Après cette délicieuse mise en bouche, place à l’aérien et mélodique Deuxième Concerto pour piano de Saint-Saëns, l’une des œuvres les plus fameuses du maître français. Après une introduction où la verticalité impose le caractère, le piano de Bertrand Chamayou se fait plus discret, ne cherchant pas à prendre le pouvoir en une optique équilibrée avec l’orchestre, à mi-chemin entre le narratif et le purement formel. Le jeune Français se montre plus à l’aise dans les passages techniques difficiles que dans la musicalité, tandis que l’accompagnement de Krivine, léger et félin, presque nonchalant aux vents, apporte beaucoup de plaisir dans l’Allegro scherzando – le mouvement le plus réussi ce soir. En bis, Chamayou nous offre une pièce rare adaptée par Liszt à partir du lied Auf Flügeln des Gesanges (Sur les ailes du chant) de Mendelssohn: une brève conclusion aux accents plus calmes après le brio du Concerto.

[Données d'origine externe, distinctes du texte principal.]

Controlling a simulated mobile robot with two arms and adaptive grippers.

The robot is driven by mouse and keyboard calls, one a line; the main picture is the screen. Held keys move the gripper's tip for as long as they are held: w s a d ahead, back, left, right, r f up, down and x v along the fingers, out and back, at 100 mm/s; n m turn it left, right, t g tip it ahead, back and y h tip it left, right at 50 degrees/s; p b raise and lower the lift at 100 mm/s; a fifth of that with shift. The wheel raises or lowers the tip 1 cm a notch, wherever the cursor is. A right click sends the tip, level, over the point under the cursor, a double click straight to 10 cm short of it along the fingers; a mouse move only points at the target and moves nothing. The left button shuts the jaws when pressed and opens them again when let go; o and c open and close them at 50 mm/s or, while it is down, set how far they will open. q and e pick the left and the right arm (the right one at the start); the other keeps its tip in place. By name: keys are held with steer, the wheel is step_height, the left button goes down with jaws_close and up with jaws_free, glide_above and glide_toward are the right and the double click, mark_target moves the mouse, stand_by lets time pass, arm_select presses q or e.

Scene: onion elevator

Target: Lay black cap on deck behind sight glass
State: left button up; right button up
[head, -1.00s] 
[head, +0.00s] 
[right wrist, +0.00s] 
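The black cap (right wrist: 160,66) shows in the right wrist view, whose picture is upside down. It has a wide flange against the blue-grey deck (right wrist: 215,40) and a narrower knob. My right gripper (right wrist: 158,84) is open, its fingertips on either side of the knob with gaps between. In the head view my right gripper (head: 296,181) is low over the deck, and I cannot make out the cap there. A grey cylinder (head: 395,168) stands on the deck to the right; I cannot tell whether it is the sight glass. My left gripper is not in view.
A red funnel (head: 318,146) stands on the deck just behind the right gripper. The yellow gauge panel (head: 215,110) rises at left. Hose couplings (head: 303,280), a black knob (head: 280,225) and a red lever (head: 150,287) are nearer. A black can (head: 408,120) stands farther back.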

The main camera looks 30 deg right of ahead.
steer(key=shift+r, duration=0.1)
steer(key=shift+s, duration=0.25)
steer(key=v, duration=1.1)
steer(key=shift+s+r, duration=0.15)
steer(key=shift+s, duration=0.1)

Après l’entracte, les premiers accords bien connus de la Cinquième Symphonie de Chostakovitch raisonnent en un rythme vif et sans pathos, dont toute tension est absente tant les pupitres respirent en un fondu legato aussi tenu que surprenant. Cette introduction contraste rapidement avec le premier tutti d’une violence rageuse et aux verticalités péremptoires, prélude à de nombreux effets de nuances – pianissimo mystérieux surtout. Krivine n’hésite pas non plus à jouer sur le tempo, ralentissant notablement les dernières mesures du premier mouvement en un climat véritablement inquiétant. L’Allegretto est plus réussi encore autour des contrastes nombreux, là aussi, dont l’élégance chambriste de Krivine se régale, marquant les verticalités de son autorité pour mieux s’amuser ensuite de l’espièglerie globalement à l’œuvre ici. L’atmosphère de renoncement dévoilé lors du superbe Largo n’en est que plus surprenante encore, s’appuyant sur un allégement plus chambriste encore et des phrasés dénervés, aux notes détachées, où chaque pupitre de cordes apparaît bien différencié. Si les pianissimi sont encore nombreux, ils disparaissent totalement au début de l’Allegro final, cravaché en un tempo rapidissime, direct et excitant. La violence sauvage qui se dégage aux timbales fait écho à la rage d’un Chostakovitch alors en difficulté avec le pouvoir communiste. Krivine sait s’en souvenir lors des ultimes mesures de ce mouvement dantesque d’où ne perce aucun triomphalisme, tant le rythme éperdu de l’orchestre fait plutôt penser à une course à l’abîme, oppressante et sans retour. On ne croyait pas pouvoir ressentir autant de noirceur dans ce finale, autant de pessimisme dans cette musique aux éclats permanents. C’est là tout le sel de cette interprétation inspirée, portée par un superbe Orchestre de national de France, qui résonne encore longtemps après avoir quitté la Maison de la radio.